The agency filed complaints in January against Jackson Hewitt and Liberty after reviewing their subpoenaed information, Ms. Gibson said. It included refund anticipation and payday loans from the previous three years, individual offices’ loan activity, advertising outlets used, and marketing plans.
A State Supreme Court Justice, Betty Owen Stinson, ordered H&R Block on March 6 to supply similar information. While H&R Block identified itself as an agent of HSBC Bank for offering refund anticipation loans, Judge Stinson ruled the state probe into Block’s marketing practices was not preempted by federal law.
“Given statistics tending to show that the New York customers most likely to make use of these loans are in the military or located in minority neighborhoods and less likely to have a bank account,” the judge wrote, “it is clearly within the purview of the Division to ascertain whether that customer base is due to marketing practices by H&R Block that specifically target these protected groups with loan products which would be rejected out of hand by experienced borrowers.”
After additional investigation, the next step would be a hearing before an administrative law judge, probably within a few months, where requested relief could include cease-and-desist orders. The national sum of fees alone on high-interest quick cash loans was estimated at $960 million in 2005. The companies continue to sell loans at issue, a division spokesman, Thomas Shanahan, said.
Ms. Gibson said especially troubling is the fact that taxpayers can get their refunds directly from the government within days and free tax preparation services are available. The companies charge fees and interest rates that are taken off the top, even when actual refunds are lower than expected, she said.
Liberty had 2,135 stores nationwide last year, with 102 in New York, and was the third-largest tax preparation company in America.
Mr.
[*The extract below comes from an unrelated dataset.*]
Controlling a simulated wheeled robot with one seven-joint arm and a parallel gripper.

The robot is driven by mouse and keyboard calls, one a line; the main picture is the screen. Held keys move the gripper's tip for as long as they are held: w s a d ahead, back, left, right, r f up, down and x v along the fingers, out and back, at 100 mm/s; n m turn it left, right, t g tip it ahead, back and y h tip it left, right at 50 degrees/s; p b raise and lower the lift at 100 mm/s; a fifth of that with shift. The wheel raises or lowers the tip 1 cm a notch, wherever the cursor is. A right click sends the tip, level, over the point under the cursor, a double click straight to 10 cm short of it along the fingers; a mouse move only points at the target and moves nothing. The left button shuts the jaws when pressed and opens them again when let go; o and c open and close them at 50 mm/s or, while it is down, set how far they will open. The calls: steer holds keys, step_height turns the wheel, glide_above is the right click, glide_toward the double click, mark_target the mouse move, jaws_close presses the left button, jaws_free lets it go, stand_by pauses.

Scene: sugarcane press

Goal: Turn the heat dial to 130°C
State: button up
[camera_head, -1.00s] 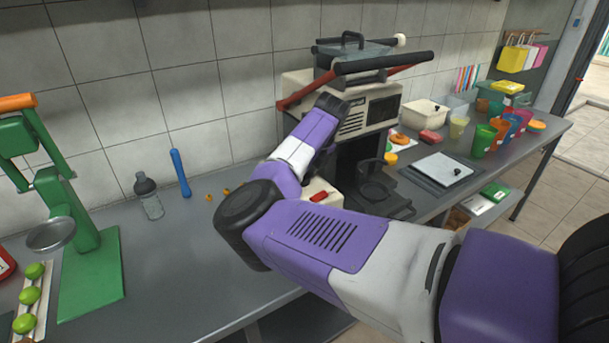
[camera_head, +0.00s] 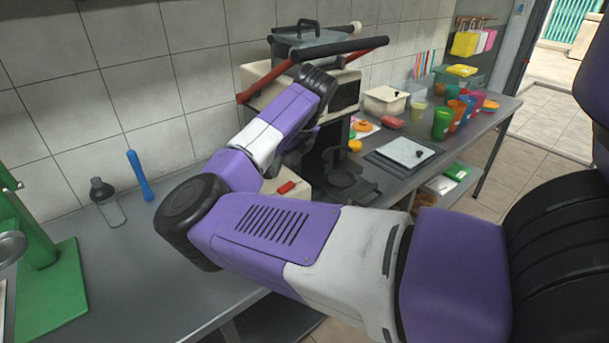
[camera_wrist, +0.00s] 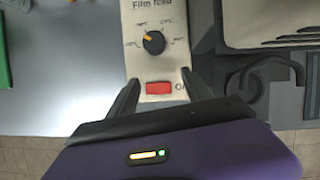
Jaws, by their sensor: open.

Hewitt said his company had a lower percentage of refund anticipation loans than the others, and typically the loans simply carry a one-time fee of $80 or $90 on a refund of $2,500 or $3,000. That money is recovered 10 or 11 days later when the IRS sends the refund to the bank’s account.
“It’s a flat fee but the way the banking rules are they make you claim it as interest,” Hewitt said. “They don’t ever have to pay more than that. … There are a lot of examples where if you want something quickly you have to pay something extra for it.”
Jackson Hewitt Tax Service, with 6,051 stores nationwide and about 360 in New York, is the second largest. H&R Block, the nation’s largest tax preparer with about 12,500 retail offices in America, reported $4 billion in revenues for 2007.
Calls to the Block and Jackson Hewitt were not immediately returned today.